OSError: Cannot allocate memory
sarimmehdi opened this issue · 2 comments
Hello. I have 8 GB of RAM and a GTX 1050Ti. I wanted to use your neural network on my own set of images. I created the rgb_detection_val.txt file as you did. Then, I created the pickle file. Then, I run:
python train/test_net_det.py --cfg cfgs/det_sample.yaml OUTPUT_DIR pretrained_models/car TEST.WEIGHTS pretrained_models/car/model_0050.pth
However, I get a memory error:
YAMLLoadWarning: calling yaml.load() without Loader=... is deprecated, as the default Loader is unsafe.

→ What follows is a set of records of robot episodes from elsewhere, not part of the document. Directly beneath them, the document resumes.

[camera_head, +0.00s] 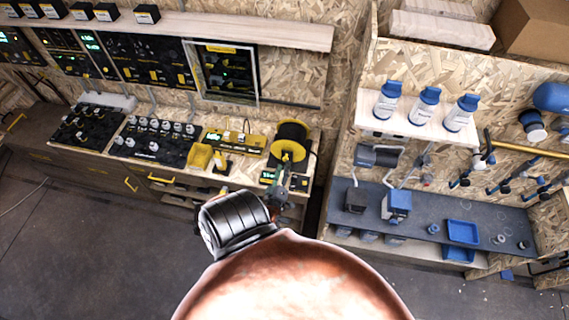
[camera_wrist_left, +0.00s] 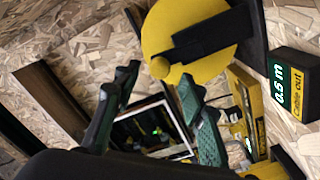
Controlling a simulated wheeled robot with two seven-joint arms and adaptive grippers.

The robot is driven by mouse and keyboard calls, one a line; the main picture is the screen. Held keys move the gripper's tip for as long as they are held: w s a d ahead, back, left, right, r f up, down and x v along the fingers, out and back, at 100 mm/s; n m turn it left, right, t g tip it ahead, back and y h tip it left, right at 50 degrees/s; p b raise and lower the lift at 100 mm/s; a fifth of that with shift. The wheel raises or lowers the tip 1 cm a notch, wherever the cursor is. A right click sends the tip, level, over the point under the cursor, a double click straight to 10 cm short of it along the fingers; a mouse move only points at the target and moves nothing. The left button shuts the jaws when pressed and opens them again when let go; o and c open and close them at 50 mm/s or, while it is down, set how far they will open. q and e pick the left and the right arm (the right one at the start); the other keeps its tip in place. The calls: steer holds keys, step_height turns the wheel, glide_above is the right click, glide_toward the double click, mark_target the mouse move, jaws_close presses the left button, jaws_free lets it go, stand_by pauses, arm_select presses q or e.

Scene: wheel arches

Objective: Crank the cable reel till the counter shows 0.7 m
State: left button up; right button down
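The cable reel (camera_head: 291,134) stands at the right end of the left workbench, a black drum with a yellow disc. In the left wrist view, its yellow disc (camera_wrist_left: 205,28) carries a black crank arm (camera_wrist_left: 212,36) ending in a round yellow knob (camera_wrist_left: 160,68). The counter (camera_wrist_left: 293,88), labelled "Cable out", reads 0.5 m; it shows small in the head view (camera_head: 268,176). My left gripper (camera_wrist_left: 160,80) is open, its fingertips on either side of the knob in the picture; I cannot tell whether they touch it. My right gripper is not in view.
A yellow device (camera_head: 233,139) and black panels with knobs (camera_head: 153,141) sit on the bench left of the reel. A framed panel (camera_head: 226,70) hangs behind. On the right are shelves with blue-capped bottles (camera_head: 424,106) and a blue tray (camera_head: 462,231). The floor at left is clear.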

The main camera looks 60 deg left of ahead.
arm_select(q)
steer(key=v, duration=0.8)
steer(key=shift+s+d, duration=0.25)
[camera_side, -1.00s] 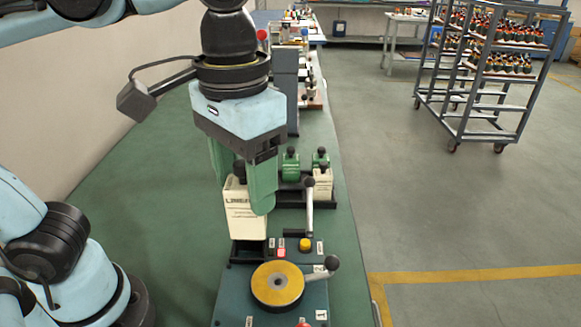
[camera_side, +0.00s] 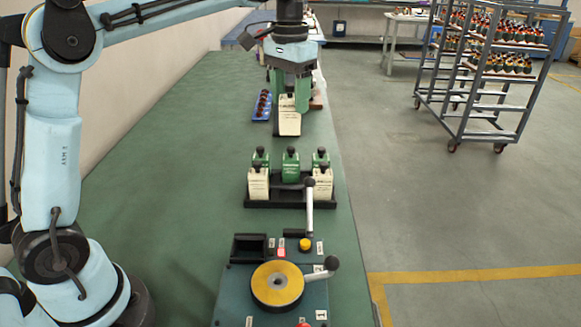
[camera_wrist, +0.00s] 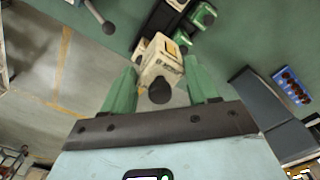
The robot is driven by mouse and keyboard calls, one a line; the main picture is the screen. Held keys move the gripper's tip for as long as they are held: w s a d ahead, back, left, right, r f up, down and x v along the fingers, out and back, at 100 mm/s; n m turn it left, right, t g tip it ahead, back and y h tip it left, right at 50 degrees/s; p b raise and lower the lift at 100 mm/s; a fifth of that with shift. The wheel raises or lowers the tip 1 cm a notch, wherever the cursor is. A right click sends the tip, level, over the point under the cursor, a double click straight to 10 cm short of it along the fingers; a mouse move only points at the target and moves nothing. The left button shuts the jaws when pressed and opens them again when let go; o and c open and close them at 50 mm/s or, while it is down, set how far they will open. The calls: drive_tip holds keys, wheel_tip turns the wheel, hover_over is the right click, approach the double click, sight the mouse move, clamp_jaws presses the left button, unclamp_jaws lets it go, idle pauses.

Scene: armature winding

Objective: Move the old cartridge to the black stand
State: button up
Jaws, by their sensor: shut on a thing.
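The old cartridge, a cream block with printing (camera_side: 288,123) and a dark round knob, is held between the green fingers of my gripper (camera_side: 288,103). It hangs upright, apart from the stand, and looks farther back than it in the side view. The wrist view shows the cartridge (camera_wrist: 160,58) between both fingers (camera_wrist: 162,80), its knob toward the camera. The black stand (camera_side: 290,204) sits on the green bench. It carries three green cartridges at the back and two cream ones at the front corners, with a gap between the cream ones.
The winding machine (camera_side: 235,300) stands in front, with a yellow-topped disc (camera_side: 277,285), an upright lever (camera_side: 309,212) and an empty black holder (camera_side: 249,248). A blue tray of dark parts (camera_side: 262,106) lies behind. The bench left of the stand is clear.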

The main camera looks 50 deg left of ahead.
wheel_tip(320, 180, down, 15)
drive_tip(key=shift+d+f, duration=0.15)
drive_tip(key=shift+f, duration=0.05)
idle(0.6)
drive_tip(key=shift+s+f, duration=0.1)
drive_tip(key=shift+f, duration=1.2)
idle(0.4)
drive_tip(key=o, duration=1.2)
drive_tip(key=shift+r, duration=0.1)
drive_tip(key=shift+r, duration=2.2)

Please read https://msg.pyyaml.org/load for full details.
return yaml.load(cfg_to_load)
config:
{'DATA': {'CAR_ONLY': True,
'DATA_ROOT': 'kitti/data/pickle_data',
'EXTEND_FROM_DET': False,
'FILE': 'datasets/provider_sample.py',
'HEIGHT_HALF': (0.25, 0.5, 1.0, 2.0),
'NUM_HEADING_BIN': 12,
'NUM_SAMPLES': 147,
'NUM_SAMPLES_DET': 512,
'PEOPLE_ONLY': False,
'RTC': True,
'STRIDE': (0.25, 0.5, 1.0, 2.0),
'WITH_EXTRA_FEAT': False},
'EVAL_MODE': False,
'FROM_RGB_DET': True,
'IOU_THRESH': 0.7,
'LOSS': {'BOX_LOSS_WEIGHT': 1.0,
'CORNER_LOSS_WEIGHT': 10.0,
'HEAD_REG_WEIGHT': 20.0,
'SIZE_REG_WEIGHT': 20.0},
'MODEL': {'FILE': 'models/det_base.py', 'NUM_CLASSES': 2},
'NUM_GPUS': 1,
'NUM_WORKERS': 4,
'OUTPUT_DIR': 'pretrained_models/car',
'OVER_WRITE_TEST_FILE': '',
'RESUME': False,
'SAVE_SUB_DIR': 'val_nms',
'TEST': {'BATCH_SIZE': 32,
'DATASET': 'val',
'METHOD': 'nms',
'THRESH': 0.1,
'WEIGHTS': 'pretrained_models/car/model_0050.pth'},
'TRAIN': {'BASE_LR': 0.001,
'BATCH_SIZE': 32,
'DATASET': 'train',
'GAMMA': 0.1,
'LR_POLICY': 'step',
'LR_STEPS': [20],
'MAX_EPOCH': 50,
'MIN_LR': 1e-05,
'MOMENTUM': 0.9,
'OPTIMIZER': 'adam',
'START_EPOCH': 0,
'WEIGHTS': '',
'WEIGHT_DECAY': 0.0001},
'USE_TFBOARD': True,
'disp': 100}
load dataset from kitti/data/pickle_data/frustum_caronly_val_rgb_detection.pickle
=> loaded checkpoint 'pretrained_models/car/model_0050.pth')
Traceback (most recent call last):
File "/home/sarim/PycharmProjects/trajectory_pred/frustum-convnet/train/test_net_det.py", line 391, in <module>
test(model, test_dataset, test_loader, save_file_name, result_folder)
File "/home/sarim/PycharmProjects/trajectory_pred/frustum-convnet/train/test_net_det.py", line 196, in test
for i, data_dicts in enumerate(test_loader):
File "/home/sarim/PycharmProjects/trajectory_pred/venv3.7/lib/python3.7/site-packages/torch/utils/data/dataloader.py", line 279, in __iter__
return _MultiProcessingDataLoaderIter(self)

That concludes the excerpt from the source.